Have nothing in your house that you do not know to be useful, or believe to be beautiful. --William Morris

Wednesday, April 22, 2015

Skulls have jumped the shark

I was really into the skull thing back when it was fresh. I loved the dichotomy of skulls + pretty (in the same way I loved pink/pretty camo before it became *a thing*).

But between the fact that skulls are now everywhere, and the fact that the past few years have reminded me that death really can insert itself anywhere, I no longer find them as amusingly attractive as I used to. This skull-bedecked running headband was in a bathroom drawer, and it's time for it to grace another runner's sweaty brow.

Monday, December 29, 2014

We Only Need One Box Full of Legos

If it doesn't fit in the green box (okay, okay, plus one more box that is not shown), then we don't need it.

Life is too short to own too many Legos.


Saturday, December 6, 2014

Still in Its Packaging

This was a great gag gift that I really loved. Writers really should come as action figures. I even liked the packaging, which is part of the reason why I never opened it.

But it's time for this to bless someone else's home. I found an interested buyer on the local buy/sell/trade forum. She now has a perfect Christmas gift for someone, and I am $10 richer.

Wednesday, December 3, 2014

If It Doesn't Fit Like It Used To

I bought this sweater at an LL Bean outlet in Maine while J and I were on our honeymoon. (It was August and I had packed no warm clothes. Silly me.)

This is how it looked on me two babies ago. Now it's a little less flattering. (Note: wearing a sweater while pregnant is a good way to stretch out a sweater. And I'm going to claim that's the real reason it looks less flattering. The sweater stretched. That seems plausible.)

In any case, it's a nice warm sweater, and it can bless someone else now.

Monday, November 24, 2014

A Crapton of Jewelry Counts for a Week's Worth, Right?

There is no love lost between myself and Suze Orman (who's retirement book consistently ranks slightly lower than mine, thankyouverymuch.) But something she talked about years ago has finally made sense to me.

Pictured: Wee beady eyes!
The woman only owns a single pair of earrings, which you can see pictured above. When I first heard about that 10 or so years ago, I thought it was stark, raving insanity. Why oh why would you choose to limit your jewelry in such a way?

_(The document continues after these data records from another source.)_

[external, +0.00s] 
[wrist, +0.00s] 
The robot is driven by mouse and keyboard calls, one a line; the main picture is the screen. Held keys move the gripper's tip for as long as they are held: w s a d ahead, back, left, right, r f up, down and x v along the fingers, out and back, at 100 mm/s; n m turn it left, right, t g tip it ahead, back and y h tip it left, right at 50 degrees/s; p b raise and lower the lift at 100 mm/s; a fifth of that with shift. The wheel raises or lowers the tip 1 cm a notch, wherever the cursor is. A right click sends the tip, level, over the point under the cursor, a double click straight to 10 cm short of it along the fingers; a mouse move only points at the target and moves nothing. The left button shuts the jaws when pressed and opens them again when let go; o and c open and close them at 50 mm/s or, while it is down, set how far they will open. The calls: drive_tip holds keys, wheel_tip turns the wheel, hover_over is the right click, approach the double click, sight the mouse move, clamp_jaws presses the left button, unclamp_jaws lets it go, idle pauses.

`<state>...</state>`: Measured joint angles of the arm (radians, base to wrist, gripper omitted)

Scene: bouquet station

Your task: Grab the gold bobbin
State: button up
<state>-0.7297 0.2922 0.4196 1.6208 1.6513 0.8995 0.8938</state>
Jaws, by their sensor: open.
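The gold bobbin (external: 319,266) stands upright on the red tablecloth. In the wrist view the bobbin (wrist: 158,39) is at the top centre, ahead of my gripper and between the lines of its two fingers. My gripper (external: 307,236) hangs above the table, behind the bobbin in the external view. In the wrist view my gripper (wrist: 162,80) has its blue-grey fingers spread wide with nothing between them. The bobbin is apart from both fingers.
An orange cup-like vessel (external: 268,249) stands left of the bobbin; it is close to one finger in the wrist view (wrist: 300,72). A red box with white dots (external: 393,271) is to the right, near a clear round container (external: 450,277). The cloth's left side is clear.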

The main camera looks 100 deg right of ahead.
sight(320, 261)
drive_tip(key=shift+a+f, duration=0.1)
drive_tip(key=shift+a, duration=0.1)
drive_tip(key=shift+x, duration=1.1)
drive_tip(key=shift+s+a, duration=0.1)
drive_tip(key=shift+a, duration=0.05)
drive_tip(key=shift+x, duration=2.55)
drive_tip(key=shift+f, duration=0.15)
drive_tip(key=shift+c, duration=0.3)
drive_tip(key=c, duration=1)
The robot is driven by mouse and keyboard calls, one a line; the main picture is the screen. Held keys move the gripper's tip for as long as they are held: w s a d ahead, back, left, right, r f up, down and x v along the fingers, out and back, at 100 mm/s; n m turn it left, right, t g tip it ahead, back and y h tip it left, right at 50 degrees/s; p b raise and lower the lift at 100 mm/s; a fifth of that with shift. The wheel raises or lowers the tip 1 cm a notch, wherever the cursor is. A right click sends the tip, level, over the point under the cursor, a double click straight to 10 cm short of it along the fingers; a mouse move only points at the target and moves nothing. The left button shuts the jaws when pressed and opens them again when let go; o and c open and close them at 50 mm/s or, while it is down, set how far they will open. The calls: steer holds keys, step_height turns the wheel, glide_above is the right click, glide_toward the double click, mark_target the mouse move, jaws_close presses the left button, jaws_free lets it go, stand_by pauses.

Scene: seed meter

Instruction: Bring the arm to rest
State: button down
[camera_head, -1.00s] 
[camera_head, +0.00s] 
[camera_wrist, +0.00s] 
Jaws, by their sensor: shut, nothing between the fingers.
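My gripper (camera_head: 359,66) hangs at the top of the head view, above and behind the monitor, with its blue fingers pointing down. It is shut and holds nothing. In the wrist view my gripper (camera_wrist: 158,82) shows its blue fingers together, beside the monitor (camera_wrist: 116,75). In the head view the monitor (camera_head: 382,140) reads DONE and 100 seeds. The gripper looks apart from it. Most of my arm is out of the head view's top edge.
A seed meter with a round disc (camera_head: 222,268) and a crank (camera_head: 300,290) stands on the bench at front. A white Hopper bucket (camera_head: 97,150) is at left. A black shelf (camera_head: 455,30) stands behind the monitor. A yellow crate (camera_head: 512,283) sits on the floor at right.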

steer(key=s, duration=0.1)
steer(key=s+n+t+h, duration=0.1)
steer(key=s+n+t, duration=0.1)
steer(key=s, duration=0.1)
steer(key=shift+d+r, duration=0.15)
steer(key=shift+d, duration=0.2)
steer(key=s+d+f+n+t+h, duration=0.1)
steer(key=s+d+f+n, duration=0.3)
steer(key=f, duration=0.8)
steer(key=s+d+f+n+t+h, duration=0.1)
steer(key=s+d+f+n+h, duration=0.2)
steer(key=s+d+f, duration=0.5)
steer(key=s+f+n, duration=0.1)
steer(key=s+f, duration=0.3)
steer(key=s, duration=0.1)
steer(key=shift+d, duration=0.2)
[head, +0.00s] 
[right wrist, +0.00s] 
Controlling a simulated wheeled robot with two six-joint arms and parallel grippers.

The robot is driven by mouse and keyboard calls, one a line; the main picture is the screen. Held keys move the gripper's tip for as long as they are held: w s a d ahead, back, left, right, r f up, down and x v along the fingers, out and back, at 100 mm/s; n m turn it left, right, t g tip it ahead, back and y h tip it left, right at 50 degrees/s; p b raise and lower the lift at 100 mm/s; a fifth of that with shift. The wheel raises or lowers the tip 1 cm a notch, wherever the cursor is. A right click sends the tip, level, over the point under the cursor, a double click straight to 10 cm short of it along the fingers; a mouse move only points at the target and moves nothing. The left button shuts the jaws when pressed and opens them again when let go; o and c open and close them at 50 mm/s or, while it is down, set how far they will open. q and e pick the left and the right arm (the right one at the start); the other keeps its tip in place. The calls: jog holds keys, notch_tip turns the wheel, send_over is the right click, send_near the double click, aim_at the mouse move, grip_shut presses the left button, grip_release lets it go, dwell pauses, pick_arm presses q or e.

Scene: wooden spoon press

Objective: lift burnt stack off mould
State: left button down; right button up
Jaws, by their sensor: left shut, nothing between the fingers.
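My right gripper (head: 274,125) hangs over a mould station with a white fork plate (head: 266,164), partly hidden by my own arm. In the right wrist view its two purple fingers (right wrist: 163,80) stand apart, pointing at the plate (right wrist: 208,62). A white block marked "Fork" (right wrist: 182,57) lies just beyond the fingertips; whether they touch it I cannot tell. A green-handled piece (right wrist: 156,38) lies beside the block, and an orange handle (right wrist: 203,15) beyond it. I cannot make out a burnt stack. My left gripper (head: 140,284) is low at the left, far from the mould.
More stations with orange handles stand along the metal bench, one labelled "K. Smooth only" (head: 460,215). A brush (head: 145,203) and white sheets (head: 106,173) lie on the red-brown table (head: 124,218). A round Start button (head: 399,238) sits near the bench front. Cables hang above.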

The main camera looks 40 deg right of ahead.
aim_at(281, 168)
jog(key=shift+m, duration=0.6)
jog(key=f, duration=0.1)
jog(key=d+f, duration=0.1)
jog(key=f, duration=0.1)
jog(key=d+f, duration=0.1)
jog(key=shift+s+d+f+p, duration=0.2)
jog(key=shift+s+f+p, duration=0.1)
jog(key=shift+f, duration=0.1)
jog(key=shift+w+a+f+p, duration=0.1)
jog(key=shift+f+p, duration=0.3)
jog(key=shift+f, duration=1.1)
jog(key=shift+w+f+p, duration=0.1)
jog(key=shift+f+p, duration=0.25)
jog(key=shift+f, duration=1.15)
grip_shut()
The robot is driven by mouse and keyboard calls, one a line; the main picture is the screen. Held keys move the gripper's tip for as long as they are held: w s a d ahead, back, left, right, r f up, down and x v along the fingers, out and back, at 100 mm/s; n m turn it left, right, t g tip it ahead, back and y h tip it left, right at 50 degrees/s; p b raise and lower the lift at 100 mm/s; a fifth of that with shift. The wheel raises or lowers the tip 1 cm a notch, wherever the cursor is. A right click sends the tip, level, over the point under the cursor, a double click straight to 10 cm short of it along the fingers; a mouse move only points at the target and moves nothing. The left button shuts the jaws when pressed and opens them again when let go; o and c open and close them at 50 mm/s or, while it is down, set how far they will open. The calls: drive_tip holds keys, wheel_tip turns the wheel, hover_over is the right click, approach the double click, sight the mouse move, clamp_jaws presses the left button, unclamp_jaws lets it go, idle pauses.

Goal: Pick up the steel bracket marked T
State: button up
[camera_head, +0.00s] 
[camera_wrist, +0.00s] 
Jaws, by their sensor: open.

Now, after having learned more about both minimalism and decision fatigue, I recognize that Orman might not have been wrong about the jewelry thing. (Other stuff, yes. Don't get me started on her branded prepaid debit cards.)

The actual jewelry box that I keep my jewelry in is something I'm very proud of. I paid for it with my first paid writing gig nearly ten years ago. I wanted a well-made, antique jewelry box that would theoretically help me be more organized with my jewelry. It is well-made and antique, and it offers plenty of storage possibilities. And yet, my beautiful jewelry box has always been a snarled mess that's covered in dust because I leave it open for fear of making an even more snarled mess.

Back when I was incredulous about Suze Orman's single pair of earrings, jewelry happened to be one of my gazingus pins. I could always use a new pretty bauble. And there was once a time when I wore jewelry every single day.

Then these guys came along, with all their what's-that-shiny-thing-I'm-gonna-pull-on-it-as-hard-as-I-can-hey-why-are-you-screaming-mama?
So I haven't regularly worn jewelry in over 4 years. Back when I wore jewelry, about half of my jewelry never made it into the rotation, and of the half that I wore there were still only about a half dozen pieces that were my go-to favorites.

So I decided to clean house. My rules were simple. I would keep:

1. Family jewelry
2. Items I always feel good to wear (of which there is a big overlap with the family jewelry)
3. Items that I truly love, even if I only wear them once or twice a year.

Pictured is about two thirds of my collection, which is heading out the door.

My now organized jewelry box is a thing of extreme beauty:
Of COURSE I didn't take a before photo. What do you take me for, some kind of competent blogger?

It hurts to get rid of many pieces. For instance, there was a fairy necklace that I loved when I was 14 that is far too precious for me to wear now (and which I don't love anymore.) I'm a little sad to give up that connection to my teenage self, but having an organized jewelry box feels so much better than owning jewelry I know I won't wear again.

So now I'm going to say something that I hope I don't regret:

Suze Orman was actually right. (About this particular issue.)